The first was in a class on Yeats’s “Among School Children” by Paul de Man. Deconstruction had not yet been so named, but de Man so gently but so cogently destroyed every attempt to say what Yeats is saying in the final stanza that what he left us was something like the fuzz ball that an infant’s transitional object becomes after months of cuddling. I “treasure” this memory in the sense that I recognize it as a “spot of time” in the history of my own teaching that became a source of remembered terror and ever-renewed determination never to do that to a poem.
This “remembered terror” has its twin in a class by James Nohrnberg in which he read the various great mountain scenes across the two testaments as being, in a grand typology, the same mountain. Before that class, I had learned to respect Paul’s zany typology; and I had even learned to recount without wincing Northop Frye’s insistence that typology is the way of reading the Bible. But it was Nohrnberg’s typological reading that taught me what I have to teach: not that, not that by any means.

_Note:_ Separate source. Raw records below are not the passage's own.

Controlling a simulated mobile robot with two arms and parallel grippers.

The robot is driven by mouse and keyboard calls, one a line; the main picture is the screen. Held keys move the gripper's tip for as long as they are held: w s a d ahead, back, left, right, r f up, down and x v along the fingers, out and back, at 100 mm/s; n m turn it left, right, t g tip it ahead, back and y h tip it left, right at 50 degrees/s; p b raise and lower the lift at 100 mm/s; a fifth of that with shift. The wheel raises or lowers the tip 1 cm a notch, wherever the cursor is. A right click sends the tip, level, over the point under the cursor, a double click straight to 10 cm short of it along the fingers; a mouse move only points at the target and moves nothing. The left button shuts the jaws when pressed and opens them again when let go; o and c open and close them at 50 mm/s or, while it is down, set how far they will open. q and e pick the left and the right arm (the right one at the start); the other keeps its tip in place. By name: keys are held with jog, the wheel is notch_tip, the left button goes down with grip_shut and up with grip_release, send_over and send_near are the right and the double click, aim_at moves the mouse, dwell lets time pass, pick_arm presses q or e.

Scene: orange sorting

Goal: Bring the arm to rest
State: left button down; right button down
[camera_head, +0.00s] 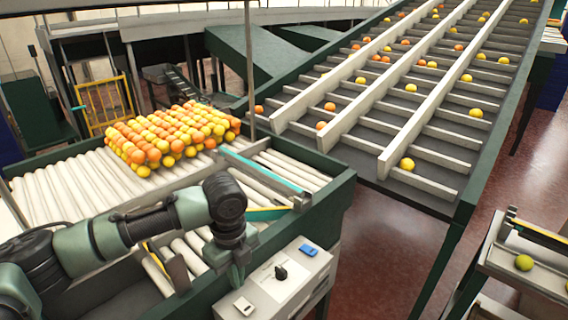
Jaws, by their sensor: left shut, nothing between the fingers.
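My left arm (130,228) comes in from the lower left and bends down at its dark wrist. My left gripper (238,276) hangs at the end of it, shut and empty, by the left side of the control box (285,280). Its fingertips are small and hard to make out. It is apart from the pile of oranges and lemons (165,138), which sits farther back on the roller table (55,190). My right gripper is not in view.
The control box has a dark knob (281,272) and a blue switch (308,250). A green frame (335,190) edges the roller table. A slatted conveyor (400,130) with scattered fruit rises at the right. A small chute (525,277) holds one yellow-green fruit (524,262).

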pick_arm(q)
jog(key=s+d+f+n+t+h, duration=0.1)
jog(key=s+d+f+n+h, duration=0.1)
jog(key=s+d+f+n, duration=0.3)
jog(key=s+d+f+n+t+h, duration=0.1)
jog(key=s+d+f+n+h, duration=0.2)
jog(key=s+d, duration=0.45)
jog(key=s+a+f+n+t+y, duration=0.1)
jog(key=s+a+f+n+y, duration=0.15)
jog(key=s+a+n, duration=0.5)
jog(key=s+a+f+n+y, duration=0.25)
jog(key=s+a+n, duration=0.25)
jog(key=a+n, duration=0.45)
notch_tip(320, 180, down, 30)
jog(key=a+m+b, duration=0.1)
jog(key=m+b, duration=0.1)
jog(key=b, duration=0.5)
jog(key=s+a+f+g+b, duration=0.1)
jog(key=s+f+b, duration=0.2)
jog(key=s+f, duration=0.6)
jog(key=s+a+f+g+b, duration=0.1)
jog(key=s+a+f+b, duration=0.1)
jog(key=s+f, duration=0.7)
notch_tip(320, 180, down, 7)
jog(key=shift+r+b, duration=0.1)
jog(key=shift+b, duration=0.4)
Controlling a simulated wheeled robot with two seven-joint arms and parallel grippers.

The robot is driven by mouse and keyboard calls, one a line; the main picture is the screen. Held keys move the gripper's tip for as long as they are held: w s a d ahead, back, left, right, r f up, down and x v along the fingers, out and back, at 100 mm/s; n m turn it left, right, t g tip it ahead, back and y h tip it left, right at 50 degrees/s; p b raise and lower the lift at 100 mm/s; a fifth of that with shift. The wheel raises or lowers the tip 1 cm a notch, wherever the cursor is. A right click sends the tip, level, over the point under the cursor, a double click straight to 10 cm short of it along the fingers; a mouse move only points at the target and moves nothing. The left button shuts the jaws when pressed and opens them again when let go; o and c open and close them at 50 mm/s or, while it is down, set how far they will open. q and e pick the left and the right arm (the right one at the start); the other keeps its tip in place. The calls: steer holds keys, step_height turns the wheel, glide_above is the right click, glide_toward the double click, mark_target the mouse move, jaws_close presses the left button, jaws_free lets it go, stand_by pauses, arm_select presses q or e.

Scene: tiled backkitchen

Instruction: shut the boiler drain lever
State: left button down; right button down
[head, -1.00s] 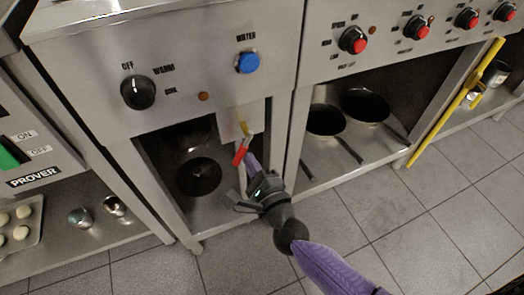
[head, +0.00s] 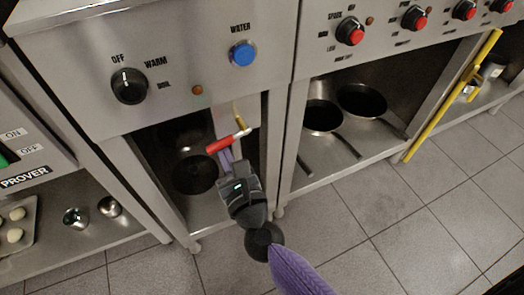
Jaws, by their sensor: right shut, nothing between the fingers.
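The boiler drain lever (head: 222,144) has a red grip and sits on a brass-coloured drain pipe (head: 239,121) below the boiler's front panel (head: 190,50). The lever lies close to level, its red end pointing left and slightly down. My right gripper (head: 229,162) comes up from below, shut and empty. Its fingertips are just under the red grip; I cannot tell whether they touch it. The fingers are partly hidden behind the grip and the gripper body. My left gripper is not in view.
The panel carries a black knob (head: 129,86) and a blue water button (head: 243,53). Below it is an open compartment with a dark round pan (head: 194,174). Black pans (head: 362,100) stand on the shelf to the right, beside a yellow bar (head: 452,96). The tiled floor in front is clear.

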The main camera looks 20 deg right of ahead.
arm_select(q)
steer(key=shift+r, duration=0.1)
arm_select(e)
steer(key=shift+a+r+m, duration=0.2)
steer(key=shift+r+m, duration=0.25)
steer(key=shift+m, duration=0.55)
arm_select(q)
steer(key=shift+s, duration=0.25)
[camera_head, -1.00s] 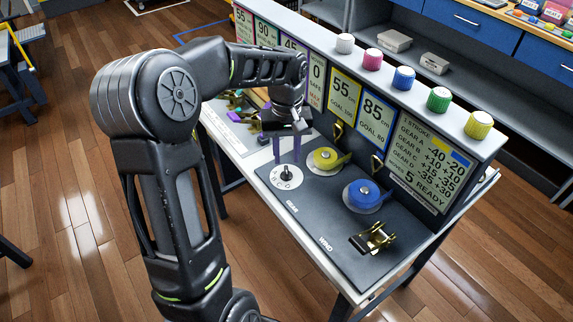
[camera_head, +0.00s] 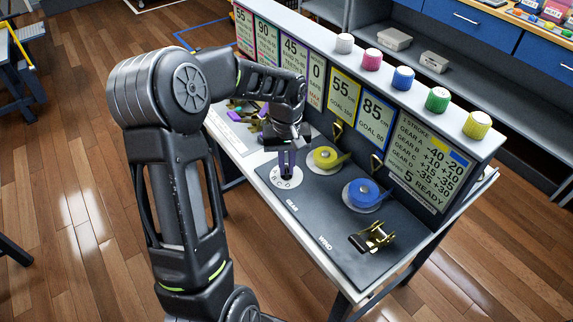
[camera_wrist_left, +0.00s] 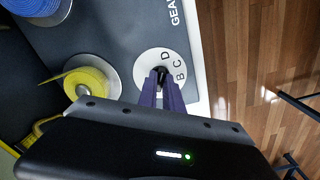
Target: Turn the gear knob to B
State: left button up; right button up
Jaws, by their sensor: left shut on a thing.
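The gear knob is a small black knob (camera_wrist_left: 160,71) on a white round dial (camera_wrist_left: 143,60) lettered D, C and B, seen in the left wrist view. In the head view the dial (camera_head: 293,181) lies near the front edge of the dark panel, by the word GEAR. My left gripper (camera_head: 287,172) points down over the dial. Its purple fingers (camera_wrist_left: 161,88) are shut on the knob from both sides and partly hide it. The letter A and the knob's exact pointing are hidden or too small to tell. My right gripper is in neither view.
A yellow strap roll (camera_head: 325,158) and a blue strap roll (camera_head: 361,193) lie beside the dial. A brass ratchet (camera_head: 373,237) sits nearer the right end. The upright board (camera_head: 422,160) with cards stands behind. Several coloured knobs line its top.

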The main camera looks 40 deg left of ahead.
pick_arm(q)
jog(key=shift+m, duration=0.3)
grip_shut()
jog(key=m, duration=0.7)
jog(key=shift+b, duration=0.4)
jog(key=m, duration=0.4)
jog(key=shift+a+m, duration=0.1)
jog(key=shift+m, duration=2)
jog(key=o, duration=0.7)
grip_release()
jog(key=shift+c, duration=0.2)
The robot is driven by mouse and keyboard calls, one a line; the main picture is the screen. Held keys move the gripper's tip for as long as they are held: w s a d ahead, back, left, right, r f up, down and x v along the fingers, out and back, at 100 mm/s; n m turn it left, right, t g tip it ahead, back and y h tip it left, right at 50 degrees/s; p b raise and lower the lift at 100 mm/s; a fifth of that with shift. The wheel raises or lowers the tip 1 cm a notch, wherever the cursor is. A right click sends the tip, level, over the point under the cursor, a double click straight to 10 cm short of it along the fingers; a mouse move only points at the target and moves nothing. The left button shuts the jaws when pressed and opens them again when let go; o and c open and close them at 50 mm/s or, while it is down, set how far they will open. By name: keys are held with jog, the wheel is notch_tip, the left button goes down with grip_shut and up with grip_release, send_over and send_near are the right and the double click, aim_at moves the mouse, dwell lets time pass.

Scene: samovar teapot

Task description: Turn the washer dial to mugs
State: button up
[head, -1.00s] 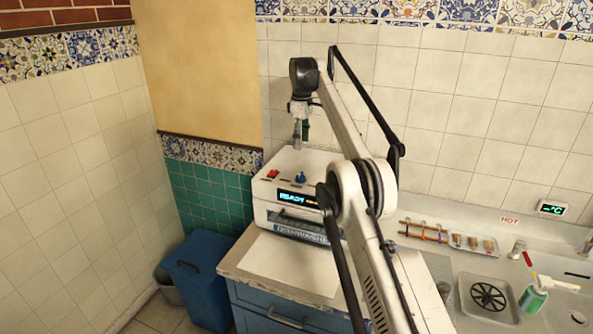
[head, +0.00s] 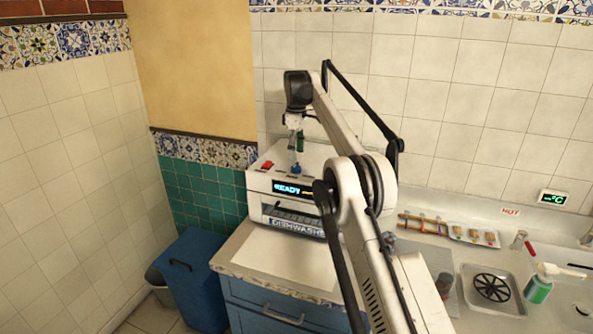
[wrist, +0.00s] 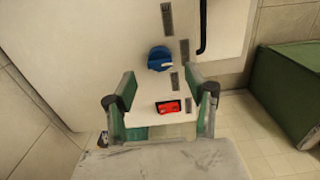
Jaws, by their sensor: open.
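The white dishwasher (head: 256,183) stands on the counter with a lit "READY" display on its front. Its blue dial (head: 296,169) is on the top; in the wrist view the dial (wrist: 159,58) shows a pale pointer mark towards its lower right. Several small grey label plates surround the dial, with text too small to read, so I cannot tell which is mugs. My gripper (head: 297,149) is above the dial, pointing down. In the wrist view my gripper (wrist: 160,78) is open and empty, its green-grey fingers spread to either side just below the dial, apart from it.
A red switch (wrist: 168,107) sits on the washer top close to the dial; it also shows in the head view (head: 267,165). A dark handle bar (wrist: 203,25) runs near the dial's other side. The tiled wall is close behind the washer.

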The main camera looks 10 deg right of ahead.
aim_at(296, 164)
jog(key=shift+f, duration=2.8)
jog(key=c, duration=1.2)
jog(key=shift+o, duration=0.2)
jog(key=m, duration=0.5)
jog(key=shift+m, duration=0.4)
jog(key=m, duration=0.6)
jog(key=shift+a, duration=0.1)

There are colleagues — Geoffrey Hartman, Harold Bloom, David Bromwich, John Rogers, David Kastan, among others — who have given me exemplary moments of brilliant reading; but I would credit de Man and Nohrnberg, gentle, loving, brilliant souls that they were and that Nohrnberg still is, who showed me, by contrast with what they were doing, what the work I have to do truly is.
What do you do for fun?
Five years ago, I would have answered this question very differently. I would have thought of a pyramid of joys with gardening, perhaps, at the base, enjoying a meal with a friend next, opera in the headier regions, and playing with a grandchild as the apex. But my wife’s hideous illness has changed all that, and though what was pleasurable is still pleasurable, nothing can rival the daily joy of arriving at my office for eight or nine hours of concentrated intellectual life. It is a joy daily repeated to remember that work is joy.